** Start of Information supplied **

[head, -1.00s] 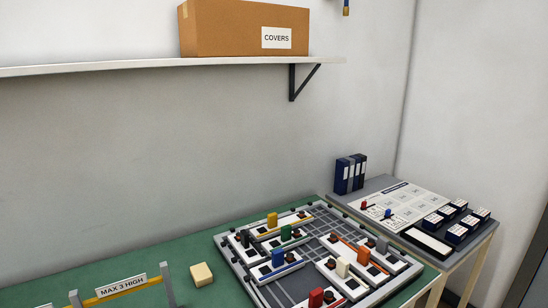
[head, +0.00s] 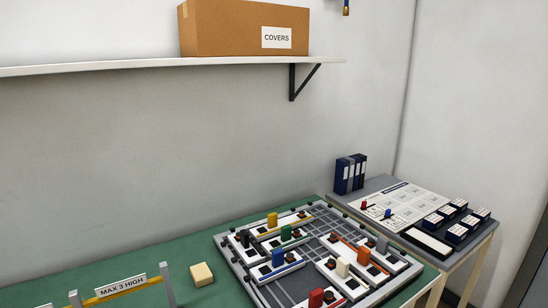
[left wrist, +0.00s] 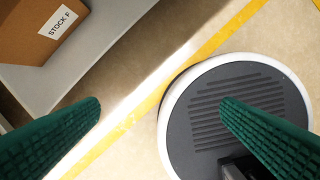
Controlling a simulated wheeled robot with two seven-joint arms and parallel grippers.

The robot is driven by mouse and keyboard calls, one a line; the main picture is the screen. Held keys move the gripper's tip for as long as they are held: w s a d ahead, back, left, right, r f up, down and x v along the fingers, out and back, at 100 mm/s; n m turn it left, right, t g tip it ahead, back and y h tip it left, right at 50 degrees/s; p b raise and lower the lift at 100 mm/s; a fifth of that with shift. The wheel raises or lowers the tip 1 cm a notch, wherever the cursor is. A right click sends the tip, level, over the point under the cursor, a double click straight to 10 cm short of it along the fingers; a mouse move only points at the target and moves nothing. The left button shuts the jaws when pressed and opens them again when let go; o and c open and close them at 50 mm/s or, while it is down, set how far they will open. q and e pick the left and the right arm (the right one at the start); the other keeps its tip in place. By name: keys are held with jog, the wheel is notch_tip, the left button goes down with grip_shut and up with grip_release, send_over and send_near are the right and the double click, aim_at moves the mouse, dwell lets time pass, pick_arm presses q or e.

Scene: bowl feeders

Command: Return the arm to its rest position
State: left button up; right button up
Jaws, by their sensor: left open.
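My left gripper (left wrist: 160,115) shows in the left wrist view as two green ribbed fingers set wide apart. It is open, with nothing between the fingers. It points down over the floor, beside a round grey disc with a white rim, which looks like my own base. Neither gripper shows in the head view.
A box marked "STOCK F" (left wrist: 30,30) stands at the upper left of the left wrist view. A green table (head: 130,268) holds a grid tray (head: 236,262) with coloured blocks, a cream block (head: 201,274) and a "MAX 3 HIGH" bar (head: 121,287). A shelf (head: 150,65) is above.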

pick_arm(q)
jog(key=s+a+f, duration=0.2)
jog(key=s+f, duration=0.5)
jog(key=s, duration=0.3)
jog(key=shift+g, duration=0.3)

** End of Information supplied **

The exercise: Retype the whole listing, keeping every line identical and omitting all pictures.

In response:
[head, -1.00s] 
[head, +0.00s] 
[left wrist, +0.00s] 
Controlling a simulated wheeled robot with two seven-joint arms and parallel grippers.

The robot is driven by mouse and keyboard calls, one a line; the main picture is the screen. Held keys move the gripper's tip for as long as they are held: w s a d ahead, back, left, right, r f up, down and x v along the fingers, out and back, at 100 mm/s; n m turn it left, right, t g tip it ahead, back and y h tip it left, right at 50 degrees/s; p b raise and lower the lift at 100 mm/s; a fifth of that with shift. The wheel raises or lowers the tip 1 cm a notch, wherever the cursor is. A right click sends the tip, level, over the point under the cursor, a double click straight to 10 cm short of it along the fingers; a mouse move only points at the target and moves nothing. The left button shuts the jaws when pressed and opens them again when let go; o and c open and close them at 50 mm/s or, while it is down, set how far they will open. q and e pick the left and the right arm (the right one at the start); the other keeps its tip in place. By name: keys are held with jog, the wheel is notch_tip, the left button goes down with grip_shut and up with grip_release, send_over and send_near are the right and the double click, aim_at moves the mouse, dwell lets time pass, pick_arm presses q or e.

Scene: bowl feeders

Command: Return the arm to its rest position
State: left button up; right button up
Jaws, by their sensor: left open.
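My left gripper (left wrist: 160,115) shows in the left wrist view as two green ribbed fingers set wide apart. It is open, with nothing between the fingers. It points down over the floor, beside a round grey disc with a white rim, which looks like my own base. Neither gripper shows in the head view.
A box marked "STOCK F" (left wrist: 30,30) stands at the upper left of the left wrist view. A green table (head: 130,268) holds a grid tray (head: 236,262) with coloured blocks, a cream block (head: 201,274) and a "MAX 3 HIGH" bar (head: 121,287). A shelf (head: 150,65) is above.

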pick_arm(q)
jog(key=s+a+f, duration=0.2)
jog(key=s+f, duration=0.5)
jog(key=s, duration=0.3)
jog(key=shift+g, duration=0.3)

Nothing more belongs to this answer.